__Problem details__: Find the lines with "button" in them and copy them out.
####################
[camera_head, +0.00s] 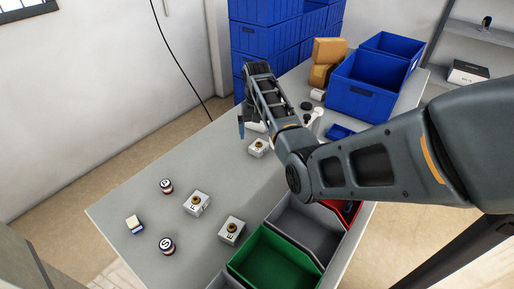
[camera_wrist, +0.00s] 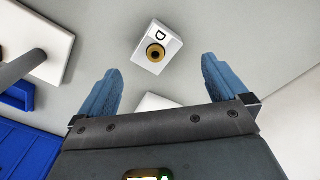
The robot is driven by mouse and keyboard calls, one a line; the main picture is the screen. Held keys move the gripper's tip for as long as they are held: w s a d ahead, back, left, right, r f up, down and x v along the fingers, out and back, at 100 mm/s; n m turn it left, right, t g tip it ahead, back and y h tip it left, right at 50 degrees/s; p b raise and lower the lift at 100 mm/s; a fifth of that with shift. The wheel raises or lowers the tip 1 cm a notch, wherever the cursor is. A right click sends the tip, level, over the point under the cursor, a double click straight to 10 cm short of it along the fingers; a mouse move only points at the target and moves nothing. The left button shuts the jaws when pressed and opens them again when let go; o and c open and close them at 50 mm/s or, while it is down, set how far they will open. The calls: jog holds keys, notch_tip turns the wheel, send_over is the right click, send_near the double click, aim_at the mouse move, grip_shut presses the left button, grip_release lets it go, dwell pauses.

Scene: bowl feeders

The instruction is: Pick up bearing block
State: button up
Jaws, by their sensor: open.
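Three pale grey bearing blocks with brass bearings on top stand on the table in the head view: one near my gripper (camera_head: 259,148), one marked F (camera_head: 196,204) and one marked E (camera_head: 231,231). In the wrist view a block marked D (camera_wrist: 150,66) lies beyond my fingertips, roughly centred between them. My gripper (camera_wrist: 160,66) is open, with two blue fingers apart and nothing between their tips. In the head view the gripper (camera_head: 244,130) is partly hidden by my arm, just left of the nearest block. A second pale object (camera_wrist: 157,102) shows partly behind the gripper's palm.
Round parts marked P (camera_head: 166,186) and S (camera_head: 167,245) and a small yellow-and-white block (camera_head: 134,225) lie on the grey table (camera_head: 125,195). Green (camera_head: 273,264) and grey bins line the front edge. Blue crates (camera_head: 365,88) stand at the back. The table's left middle is clear.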

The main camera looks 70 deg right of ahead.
####################
__Result for this exercise__:
The robot is driven by mouse and keyboard calls, one a line; the main picture is the screen. Held keys move the gripper's tip for as long as they are held: w s a d ahead, back, left, right, r f up, down and x v along the fingers, out and back, at 100 mm/s; n m turn it left, right, t g tip it ahead, back and y h tip it left, right at 50 degrees/s; p b raise and lower the lift at 100 mm/s; a fifth of that with shift. The wheel raises or lowers the tip 1 cm a notch, wherever the cursor is. A right click sends the tip, level, over the point under the cursor, a double click straight to 10 cm short of it along the fingers; a mouse move only points at the target and moves nothing. The left button shuts the jaws when pressed and opens them again when let go; o and c open and close them at 50 mm/s or, while it is down, set how far they will open. The calls: jog holds keys, notch_tip turns the wheel, send_over is the right click, send_near the double click, aim_at the mouse move, grip_shut presses the left button, grip_release lets it go, dwell pauses.
State: button up

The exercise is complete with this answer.